*THE PROBLEM*. Below is a block of records. Copy every line in it that contains the word "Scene".

---------- GIVEN DATA ----------

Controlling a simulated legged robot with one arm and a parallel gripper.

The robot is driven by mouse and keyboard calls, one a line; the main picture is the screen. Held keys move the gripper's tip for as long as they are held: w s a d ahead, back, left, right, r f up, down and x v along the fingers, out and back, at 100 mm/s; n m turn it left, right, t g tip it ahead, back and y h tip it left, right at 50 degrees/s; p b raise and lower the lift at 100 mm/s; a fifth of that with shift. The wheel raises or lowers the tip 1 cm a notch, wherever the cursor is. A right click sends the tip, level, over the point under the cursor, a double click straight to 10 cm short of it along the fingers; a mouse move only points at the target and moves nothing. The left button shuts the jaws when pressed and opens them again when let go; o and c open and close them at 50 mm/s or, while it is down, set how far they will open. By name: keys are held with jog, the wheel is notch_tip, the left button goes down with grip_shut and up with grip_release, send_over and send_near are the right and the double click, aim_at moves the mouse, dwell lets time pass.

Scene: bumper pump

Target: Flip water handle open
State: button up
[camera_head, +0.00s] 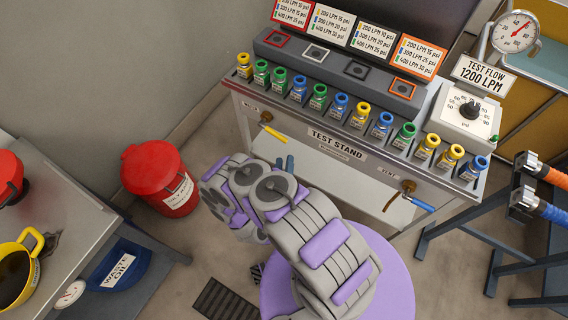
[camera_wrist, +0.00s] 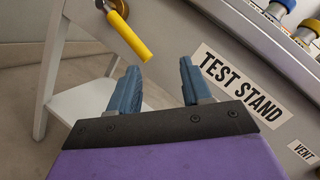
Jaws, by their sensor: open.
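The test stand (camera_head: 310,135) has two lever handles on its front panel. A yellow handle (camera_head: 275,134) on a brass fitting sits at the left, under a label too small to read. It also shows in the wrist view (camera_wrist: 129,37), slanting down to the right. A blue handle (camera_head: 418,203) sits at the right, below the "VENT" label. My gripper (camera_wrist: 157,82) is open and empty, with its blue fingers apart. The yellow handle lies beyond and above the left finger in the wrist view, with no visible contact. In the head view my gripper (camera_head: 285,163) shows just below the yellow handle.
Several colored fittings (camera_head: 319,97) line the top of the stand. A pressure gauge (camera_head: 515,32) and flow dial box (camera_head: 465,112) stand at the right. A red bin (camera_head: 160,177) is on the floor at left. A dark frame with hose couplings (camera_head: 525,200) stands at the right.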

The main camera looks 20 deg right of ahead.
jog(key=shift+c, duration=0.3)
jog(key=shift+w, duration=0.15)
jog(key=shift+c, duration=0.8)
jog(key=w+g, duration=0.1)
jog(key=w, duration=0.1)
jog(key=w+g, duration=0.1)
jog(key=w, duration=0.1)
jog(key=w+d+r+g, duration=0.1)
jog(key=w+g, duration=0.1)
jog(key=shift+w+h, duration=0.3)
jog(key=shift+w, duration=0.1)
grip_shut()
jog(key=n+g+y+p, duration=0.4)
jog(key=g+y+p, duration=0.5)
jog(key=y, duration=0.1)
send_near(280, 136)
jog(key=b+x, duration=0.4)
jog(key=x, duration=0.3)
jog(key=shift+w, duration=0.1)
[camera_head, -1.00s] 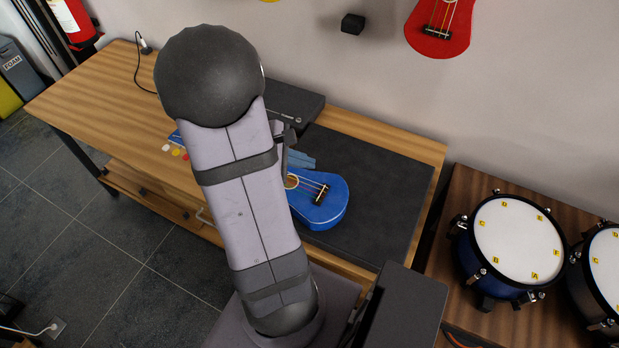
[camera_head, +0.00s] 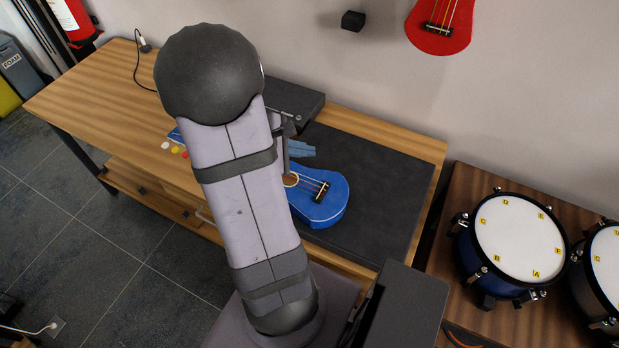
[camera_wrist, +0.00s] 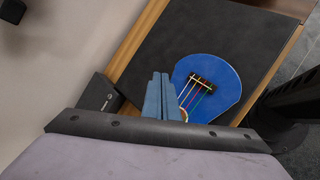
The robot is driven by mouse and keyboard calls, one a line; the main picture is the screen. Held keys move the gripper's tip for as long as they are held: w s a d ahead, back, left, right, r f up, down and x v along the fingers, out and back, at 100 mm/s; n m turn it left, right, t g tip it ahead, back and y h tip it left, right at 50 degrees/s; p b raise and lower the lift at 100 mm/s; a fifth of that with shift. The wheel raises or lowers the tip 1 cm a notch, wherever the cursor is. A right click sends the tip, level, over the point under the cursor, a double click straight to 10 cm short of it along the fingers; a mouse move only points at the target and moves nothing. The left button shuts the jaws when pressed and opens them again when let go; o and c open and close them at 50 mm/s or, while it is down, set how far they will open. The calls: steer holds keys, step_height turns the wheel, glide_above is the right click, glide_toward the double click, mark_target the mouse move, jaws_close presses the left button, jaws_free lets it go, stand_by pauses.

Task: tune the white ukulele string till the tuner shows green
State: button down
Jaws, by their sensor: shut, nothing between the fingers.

----------
---------- GIVEN DATA ----------

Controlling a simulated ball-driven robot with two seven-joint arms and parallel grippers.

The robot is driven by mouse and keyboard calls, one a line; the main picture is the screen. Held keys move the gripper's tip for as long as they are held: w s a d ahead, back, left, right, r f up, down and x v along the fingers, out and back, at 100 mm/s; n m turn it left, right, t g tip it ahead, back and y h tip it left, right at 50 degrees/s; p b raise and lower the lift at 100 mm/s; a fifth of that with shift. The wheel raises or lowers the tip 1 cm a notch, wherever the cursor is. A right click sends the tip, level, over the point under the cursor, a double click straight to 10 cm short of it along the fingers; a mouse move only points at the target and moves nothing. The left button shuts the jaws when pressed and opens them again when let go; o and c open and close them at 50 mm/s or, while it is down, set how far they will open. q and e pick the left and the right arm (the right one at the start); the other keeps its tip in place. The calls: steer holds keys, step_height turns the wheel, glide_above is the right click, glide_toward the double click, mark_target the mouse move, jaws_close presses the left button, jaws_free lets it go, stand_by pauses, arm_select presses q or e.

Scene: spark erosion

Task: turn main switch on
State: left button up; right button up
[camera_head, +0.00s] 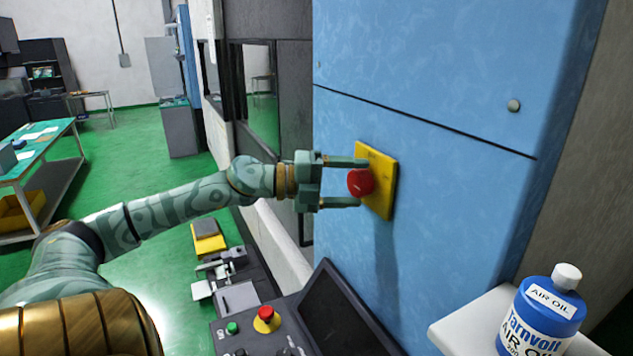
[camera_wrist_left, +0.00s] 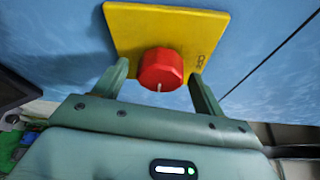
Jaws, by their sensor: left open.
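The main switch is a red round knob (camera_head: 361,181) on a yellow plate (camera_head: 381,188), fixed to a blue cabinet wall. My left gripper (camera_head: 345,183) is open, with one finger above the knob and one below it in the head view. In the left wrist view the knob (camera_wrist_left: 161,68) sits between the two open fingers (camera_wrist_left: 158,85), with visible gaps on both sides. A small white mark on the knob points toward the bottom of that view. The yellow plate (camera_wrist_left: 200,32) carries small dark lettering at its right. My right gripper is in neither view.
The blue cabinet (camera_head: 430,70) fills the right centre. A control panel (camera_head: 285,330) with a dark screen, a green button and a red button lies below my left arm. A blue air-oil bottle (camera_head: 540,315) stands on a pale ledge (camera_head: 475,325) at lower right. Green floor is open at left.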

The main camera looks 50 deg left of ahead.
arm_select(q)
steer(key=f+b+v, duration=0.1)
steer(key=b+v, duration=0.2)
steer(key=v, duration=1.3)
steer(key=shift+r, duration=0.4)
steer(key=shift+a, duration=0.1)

----------

*WRITTEN RESPONSE*.
Scene: bumper pump
Scene: spark erosion

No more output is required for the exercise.